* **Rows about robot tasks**
= = = = = = =

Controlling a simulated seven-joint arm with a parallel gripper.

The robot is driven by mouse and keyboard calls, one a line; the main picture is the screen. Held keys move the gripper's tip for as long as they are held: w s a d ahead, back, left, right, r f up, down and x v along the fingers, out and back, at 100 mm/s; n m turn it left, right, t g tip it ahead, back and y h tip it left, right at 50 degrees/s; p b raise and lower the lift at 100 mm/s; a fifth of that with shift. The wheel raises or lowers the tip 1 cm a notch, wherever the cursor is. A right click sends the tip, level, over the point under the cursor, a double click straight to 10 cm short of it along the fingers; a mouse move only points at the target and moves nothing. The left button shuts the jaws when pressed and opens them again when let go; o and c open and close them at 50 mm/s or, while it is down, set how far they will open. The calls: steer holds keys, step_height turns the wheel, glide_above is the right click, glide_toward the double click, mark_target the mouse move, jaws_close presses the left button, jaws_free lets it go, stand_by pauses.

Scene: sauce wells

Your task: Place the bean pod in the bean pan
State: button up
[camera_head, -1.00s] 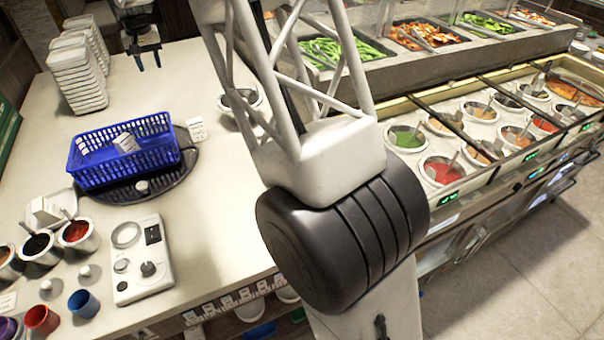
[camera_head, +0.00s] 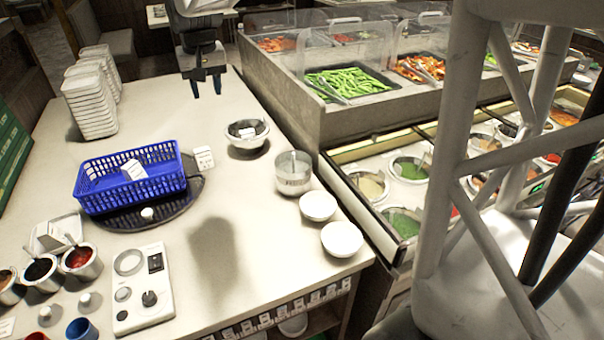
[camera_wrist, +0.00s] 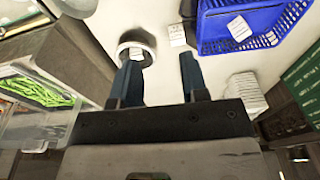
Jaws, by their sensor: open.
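The bean pan (camera_head: 352,80) is a dark pan of green bean pods behind a clear guard in the raised counter. It also shows at the left in the wrist view (camera_wrist: 38,90). I cannot make out a separate single bean pod. My gripper (camera_head: 206,88) is open, with its fingers apart and nothing between them. It is above the far part of the table, left of the bean pan. In the wrist view my gripper (camera_wrist: 160,75) has its two dark fingers spread over bare table.
A blue basket (camera_head: 95,200) stands on a dark round tray, with stacked white containers (camera_head: 90,105) behind. A metal pot (camera_head: 293,175) and white bowls (camera_head: 318,206) line the table's right side. A control box (camera_head: 142,290) and sauce pots are at front left. The table's middle is clear.

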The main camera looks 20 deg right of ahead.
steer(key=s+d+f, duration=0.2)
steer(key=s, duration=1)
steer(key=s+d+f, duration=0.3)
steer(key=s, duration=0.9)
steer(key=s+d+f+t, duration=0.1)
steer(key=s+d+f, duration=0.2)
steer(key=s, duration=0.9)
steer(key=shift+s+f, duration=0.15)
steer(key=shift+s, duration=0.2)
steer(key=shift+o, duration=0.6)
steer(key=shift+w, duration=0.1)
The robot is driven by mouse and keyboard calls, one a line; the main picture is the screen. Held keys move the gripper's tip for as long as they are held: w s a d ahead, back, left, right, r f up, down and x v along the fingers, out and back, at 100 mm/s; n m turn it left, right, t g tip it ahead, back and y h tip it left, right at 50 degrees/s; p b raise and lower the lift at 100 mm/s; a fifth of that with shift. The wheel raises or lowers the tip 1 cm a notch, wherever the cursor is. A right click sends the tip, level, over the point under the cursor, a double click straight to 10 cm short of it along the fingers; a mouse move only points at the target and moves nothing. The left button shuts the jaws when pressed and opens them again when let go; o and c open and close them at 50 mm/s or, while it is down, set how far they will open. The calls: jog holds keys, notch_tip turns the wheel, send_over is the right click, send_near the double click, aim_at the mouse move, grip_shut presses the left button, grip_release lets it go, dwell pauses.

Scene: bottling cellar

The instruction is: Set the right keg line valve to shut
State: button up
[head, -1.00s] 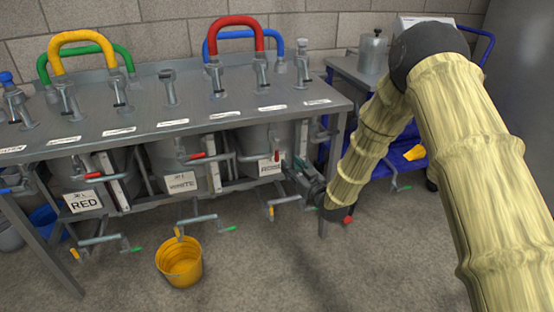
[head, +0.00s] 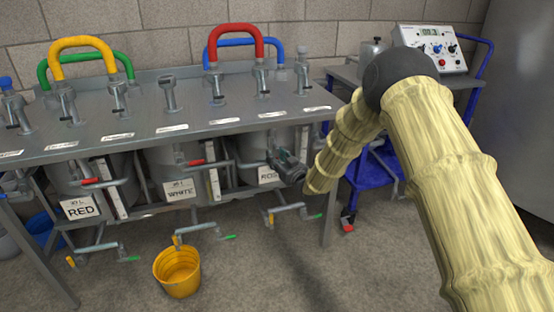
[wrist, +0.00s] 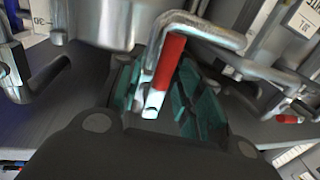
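The right keg (head: 255,145) stands under the steel bench, its label partly covered and starting "ROS". My gripper (head: 277,158) is at its front and hides its valve in the head view. In the wrist view, a bent metal valve lever with a red grip (wrist: 170,60) reaches down between the teal finger pads of my gripper (wrist: 158,92). The fingers look open, one on each side of the lever. I cannot tell whether either pad touches it. The valve body is mostly hidden.
The WHITE keg (head: 165,165) and RED keg (head: 75,185) stand to the left, with red-gripped levers. Lower pipes with green-tipped taps stick out in front. A yellow bucket (head: 178,272) is on the floor. A blue cart (head: 375,170) with an instrument box (head: 430,47) stands right.

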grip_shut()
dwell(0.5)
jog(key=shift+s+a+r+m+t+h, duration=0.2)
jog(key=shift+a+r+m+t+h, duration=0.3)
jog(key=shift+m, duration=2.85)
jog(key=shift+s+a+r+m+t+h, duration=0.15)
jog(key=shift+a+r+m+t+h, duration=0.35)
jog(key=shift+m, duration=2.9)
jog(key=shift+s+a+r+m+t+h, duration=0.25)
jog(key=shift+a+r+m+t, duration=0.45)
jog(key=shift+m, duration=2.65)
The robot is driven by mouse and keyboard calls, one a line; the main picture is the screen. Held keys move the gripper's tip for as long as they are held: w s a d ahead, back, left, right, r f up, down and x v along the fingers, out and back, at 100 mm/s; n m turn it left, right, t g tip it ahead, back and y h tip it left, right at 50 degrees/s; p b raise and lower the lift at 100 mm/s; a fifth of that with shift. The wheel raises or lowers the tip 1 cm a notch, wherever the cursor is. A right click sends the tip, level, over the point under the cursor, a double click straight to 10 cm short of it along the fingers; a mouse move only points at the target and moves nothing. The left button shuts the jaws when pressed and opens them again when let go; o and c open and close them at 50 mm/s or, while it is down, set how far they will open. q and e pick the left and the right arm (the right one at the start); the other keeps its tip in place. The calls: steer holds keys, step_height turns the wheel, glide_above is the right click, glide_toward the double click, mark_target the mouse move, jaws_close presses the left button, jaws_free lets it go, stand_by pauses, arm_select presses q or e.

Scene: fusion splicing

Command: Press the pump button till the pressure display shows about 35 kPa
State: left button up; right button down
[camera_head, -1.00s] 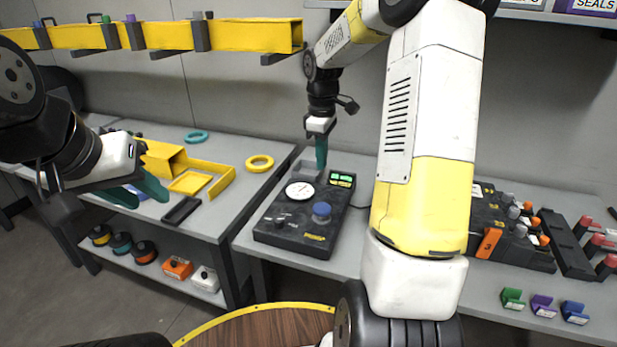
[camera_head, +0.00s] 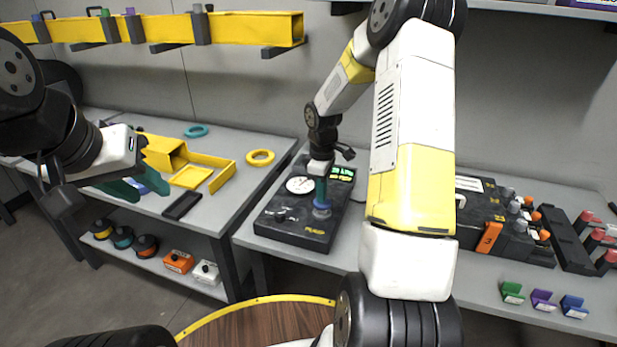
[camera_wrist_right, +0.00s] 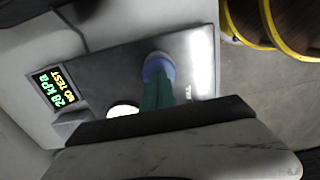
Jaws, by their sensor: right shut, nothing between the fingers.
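The dark pump box (camera_head: 288,229) stands on the grey bench, with a round white dial (camera_head: 299,185) and a blue pump button (camera_head: 322,212) on its top. Its green-lit display (camera_head: 342,173) also shows in the right wrist view (camera_wrist_right: 56,88), where it appears to read 28 kPa with yellow text beside it. My right gripper (camera_head: 321,200) is shut, its green fingertips at the top of the blue button. In the right wrist view the fingers (camera_wrist_right: 156,97) overlap the button (camera_wrist_right: 157,66).
A yellow ring (camera_head: 260,157), a teal ring (camera_head: 196,131) and a yellow bracket (camera_head: 190,177) lie on the left bench. A dark rack with orange and grey parts (camera_head: 510,225) is to the right. Small green, purple and blue blocks (camera_head: 543,299) sit near the front edge.

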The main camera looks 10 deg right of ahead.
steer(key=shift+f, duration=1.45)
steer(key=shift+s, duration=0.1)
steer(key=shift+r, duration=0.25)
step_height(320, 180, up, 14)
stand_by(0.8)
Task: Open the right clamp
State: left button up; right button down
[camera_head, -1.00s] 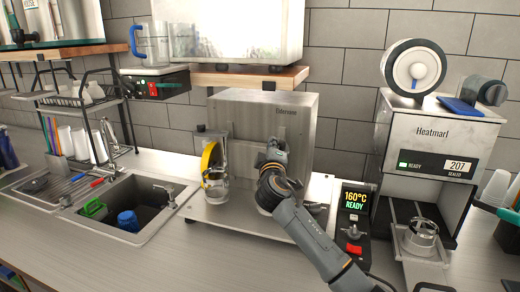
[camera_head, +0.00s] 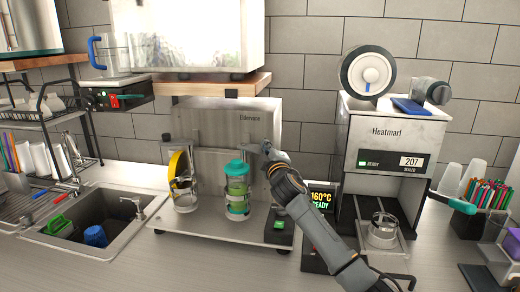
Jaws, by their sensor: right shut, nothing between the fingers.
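A brushed-metal machine (camera_head: 222,134) stands on the counter, with a left and a right station on its base plate. At the right station stands a clear cup with green and teal bands and a teal top (camera_head: 238,188). My right gripper (camera_head: 262,150) is shut and empty, just to the right of and slightly above the cup's top. A small metal part shows beside the fingertips, in front of the machine face; I cannot tell whether it is the right clamp or whether the gripper touches it. The left station holds a yellow disc and a clear cup (camera_head: 184,192). My left gripper is not in view.
A green-lit switch (camera_head: 279,225) sits on the base plate at right. A 160°C display (camera_head: 321,198) and a Heatmarl sealer (camera_head: 395,140) stand further right. A sink (camera_head: 100,220) is at left. The front counter (camera_head: 180,268) is clear.

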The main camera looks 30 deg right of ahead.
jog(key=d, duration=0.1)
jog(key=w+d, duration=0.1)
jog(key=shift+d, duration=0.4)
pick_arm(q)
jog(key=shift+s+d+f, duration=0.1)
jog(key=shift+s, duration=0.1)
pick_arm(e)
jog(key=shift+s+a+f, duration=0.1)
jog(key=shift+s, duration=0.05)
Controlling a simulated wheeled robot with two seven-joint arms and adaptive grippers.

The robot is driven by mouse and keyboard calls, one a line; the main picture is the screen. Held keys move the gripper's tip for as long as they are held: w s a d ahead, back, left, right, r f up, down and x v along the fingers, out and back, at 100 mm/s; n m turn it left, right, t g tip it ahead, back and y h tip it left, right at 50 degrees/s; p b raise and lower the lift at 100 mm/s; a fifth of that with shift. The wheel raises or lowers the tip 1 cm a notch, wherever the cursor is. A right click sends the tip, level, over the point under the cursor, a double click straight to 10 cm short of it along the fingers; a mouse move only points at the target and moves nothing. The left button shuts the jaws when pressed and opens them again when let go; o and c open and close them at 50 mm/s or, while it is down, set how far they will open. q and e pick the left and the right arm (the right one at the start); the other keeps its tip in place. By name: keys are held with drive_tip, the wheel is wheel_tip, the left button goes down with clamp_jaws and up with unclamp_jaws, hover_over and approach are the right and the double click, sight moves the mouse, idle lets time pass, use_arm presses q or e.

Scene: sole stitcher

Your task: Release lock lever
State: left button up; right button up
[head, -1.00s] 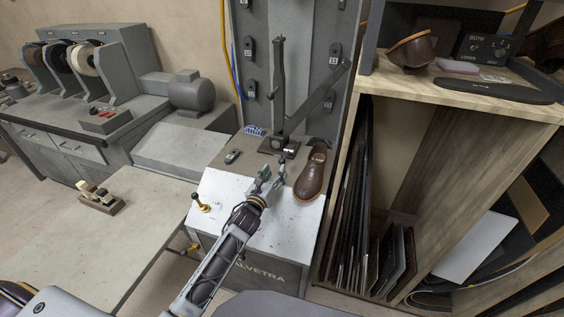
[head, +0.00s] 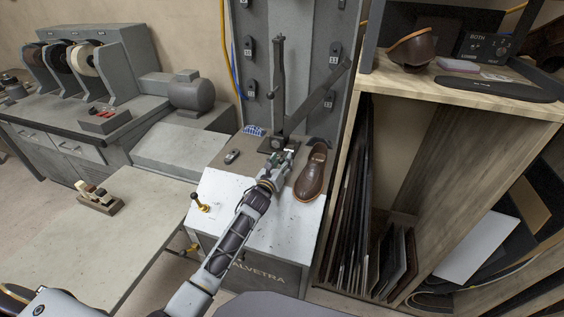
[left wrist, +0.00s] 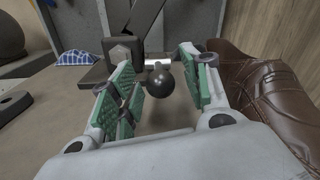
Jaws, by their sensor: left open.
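The lock lever shows in the left wrist view as a dark ball knob (left wrist: 160,84) at the base of the stitcher's post. A pale metal pin (left wrist: 157,62) shows just behind the knob. My left gripper (head: 286,158) is open at the foot of the post (head: 279,90). In the left wrist view its green-padded fingers (left wrist: 160,92) stand on either side of the knob, with gaps visible between pads and knob. In the head view the gripper hides the knob. My right gripper is in neither view.
A brown leather shoe (head: 312,172) stands close to the right of my left gripper; it fills the right of the left wrist view (left wrist: 250,95). A yellow-based lever (head: 201,205) stands at the white top's left. A wooden shelf (head: 450,92) bounds the right side.

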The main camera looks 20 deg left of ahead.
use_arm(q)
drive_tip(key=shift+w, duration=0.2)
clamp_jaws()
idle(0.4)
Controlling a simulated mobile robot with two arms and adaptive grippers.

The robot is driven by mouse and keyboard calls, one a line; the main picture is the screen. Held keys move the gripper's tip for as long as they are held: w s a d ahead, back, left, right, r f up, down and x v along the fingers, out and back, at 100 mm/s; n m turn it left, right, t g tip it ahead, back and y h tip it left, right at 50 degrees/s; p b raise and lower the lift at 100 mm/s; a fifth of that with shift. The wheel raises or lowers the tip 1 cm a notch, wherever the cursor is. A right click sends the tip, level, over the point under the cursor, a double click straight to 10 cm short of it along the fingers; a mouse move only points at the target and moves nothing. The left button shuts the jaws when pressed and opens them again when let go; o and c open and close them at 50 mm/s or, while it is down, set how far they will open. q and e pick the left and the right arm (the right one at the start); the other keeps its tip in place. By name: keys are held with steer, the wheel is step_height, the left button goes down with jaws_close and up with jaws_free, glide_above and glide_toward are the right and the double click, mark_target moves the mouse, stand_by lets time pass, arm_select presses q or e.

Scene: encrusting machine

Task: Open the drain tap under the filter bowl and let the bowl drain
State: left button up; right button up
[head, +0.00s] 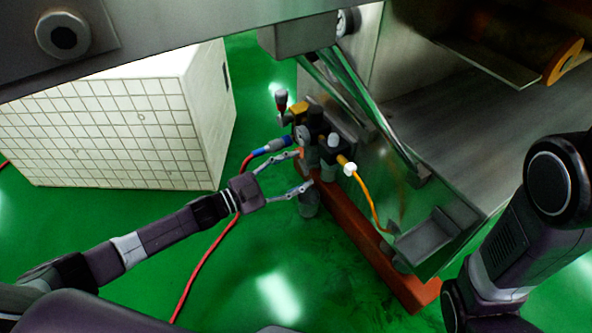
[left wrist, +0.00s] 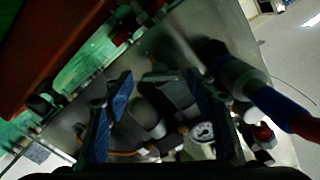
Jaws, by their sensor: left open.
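The filter unit (head: 318,139) is mounted on the machine's side, with a round gauge that also shows in the left wrist view (left wrist: 204,132). A grey filter bowl (head: 309,203) hangs low under it. My left gripper (head: 304,172) is open, its fingers spread one above the other at the unit, the lower one by the bowl. In the left wrist view the blue-padded fingers (left wrist: 160,82) stand either side of dark rounded parts of the unit. I see nothing held. I cannot make out the drain tap. My right gripper is out of view.
A red hose (head: 207,257) with a blue coupling (head: 271,147) joins the unit from the left. An orange hose (head: 366,204) leaves to the right. A red beam (head: 350,240) runs below. A white tiled block (head: 120,125) stands left. Green floor is free in front.

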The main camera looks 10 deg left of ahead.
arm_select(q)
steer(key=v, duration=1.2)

= = = = = = =

* **DIRECTION**
From the data above, copy out every line with the string "arms" in it.

* **EXERCISE SOLUTION**
Controlling a simulated wheeled robot with two seven-joint arms and adaptive grippers.
Controlling a simulated mobile robot with two arms and adaptive grippers.

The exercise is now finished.